Questions and statements like these are entirely inappropriate and have no bearing whatsoever in determining Barrett’s qualifications and abilities.
Family Research Council President, Tony Perkins says:
The reality is, liberals have as many deep convictions as conservatives — they’re just not as often rooted in the Christian religion. So to suggest that they can be impartial and believers can’t is not only untrue, it’s unfair. Telling Barrett that the “dogma lives loudly within [her]” is to ignore the dogma that lives even louder within Senate Democrats.
C.C. Peckhold, writing for the Wall Street Journal says:
Sens. Feinstein and Durbin were troubled not by Ms. Barrett’s Catholicism, but by her failure to prove her religion could conform to a more dogmatic progressivism. The “religious test” Democrats want to impose isn’t about religion per se; it’s about ensuring that every religious claim can be bent to more comprehensive political aims.
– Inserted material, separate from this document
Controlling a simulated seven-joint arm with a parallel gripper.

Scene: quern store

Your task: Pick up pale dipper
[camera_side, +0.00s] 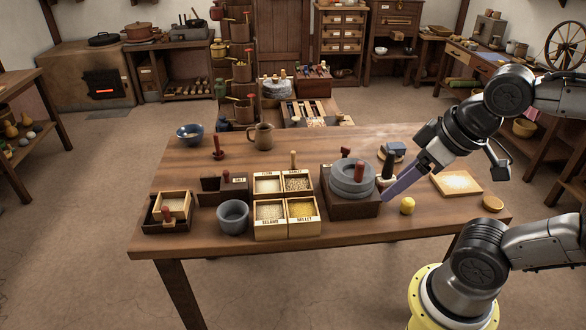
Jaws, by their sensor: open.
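A grey bowl (233,217) and a red-handled tray (168,212) are left of the grain box.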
It’s about defining anyone who dissents from the mores of the sexual revolution as disqualified from public office. That’s what makes Ms. Feinstein’s questioning so chilling.
Yet Feinstein stressed during the CNN interview that she has no animosity towards people of faith. “I think Catholicism is a great religion. I have great respect for it,” Feinstein said. “I’ve known many of the archbishops who have been in our community, we’ve had dinner together, we’ve spoken together over many, many decades, and I’ve tried to be helpful to the church whenever I could.”